14. A foam detection device according to any one of the preceding claims, wherein the inlet is configured to deliver beverage into the chamber at a location that is above the lower level and the beverage outlet.
15. A foam detection device according to claim 14, wherein the inlet comprises a pipe extending into the chamber and configured to direct beverage away from the lower level and the beverage outlet.
16. A foam detection device according to any one of the preceding claims, wherein the beverage outlet valve is a latching valve.
17. A foam detection device according to any one of the preceding claims, wherein external walls of the chamber are thermally insulated.
18. A foam detection device according to any one of the preceding claims, wherein the waste outlet valve is a non-return valve.
19. A foam detection device according to any one of the preceding claims, further comprising a communication device for transmitting a signal to a remote location, the signal comprising data indicative of one or more of: whether the beverage outlet valve and/or the waste valve is open, an identity of a beverage in the chamber, the presence of a cleaning fluid, and a temperature of beverage in the chamber.
20. A beverage dispense system comprising the foam detection device of any one of the preceding claims, the system further comprising a beverage supply connected to the inlet of the foam detection device and a beverage dispense device connected to the beverage outlet of the foam detection device.

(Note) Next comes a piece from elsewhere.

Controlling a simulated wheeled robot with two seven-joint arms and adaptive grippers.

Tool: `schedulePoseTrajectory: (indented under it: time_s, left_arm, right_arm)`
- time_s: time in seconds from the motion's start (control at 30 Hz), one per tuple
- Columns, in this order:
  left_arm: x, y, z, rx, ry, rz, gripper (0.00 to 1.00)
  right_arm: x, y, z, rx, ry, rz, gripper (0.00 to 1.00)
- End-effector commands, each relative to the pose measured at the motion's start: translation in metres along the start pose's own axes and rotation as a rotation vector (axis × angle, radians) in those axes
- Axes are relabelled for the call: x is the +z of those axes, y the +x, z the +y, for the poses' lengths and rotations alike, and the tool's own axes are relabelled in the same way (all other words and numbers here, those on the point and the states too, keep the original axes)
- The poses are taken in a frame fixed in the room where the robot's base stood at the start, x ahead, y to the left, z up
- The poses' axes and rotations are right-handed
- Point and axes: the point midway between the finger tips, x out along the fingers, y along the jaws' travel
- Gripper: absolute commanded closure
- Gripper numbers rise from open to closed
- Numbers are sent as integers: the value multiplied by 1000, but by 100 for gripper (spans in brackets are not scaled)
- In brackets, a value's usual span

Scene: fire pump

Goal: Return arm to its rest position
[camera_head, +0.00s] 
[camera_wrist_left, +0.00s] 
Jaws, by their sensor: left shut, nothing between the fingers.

21. A method of replacing an exhausted beverage supply of a beverage dispense system according to claim 19, the method comprising: closing the beverage outlet valve in response to the beverage not being detected at the lower level of the chamber by the first sensor; replacing the exhausted beverage supply with a non-exhausted beverage supply; providing beverage from the non-exhausted beverage supply to the chamber through the inlet whilst the waste outlet valve is open and the beverage outlet valve is closed; closing the waste outlet valve in response to beverage being detected in the upper region of the chamber by the second sensor; and opening the beverage outlet valve.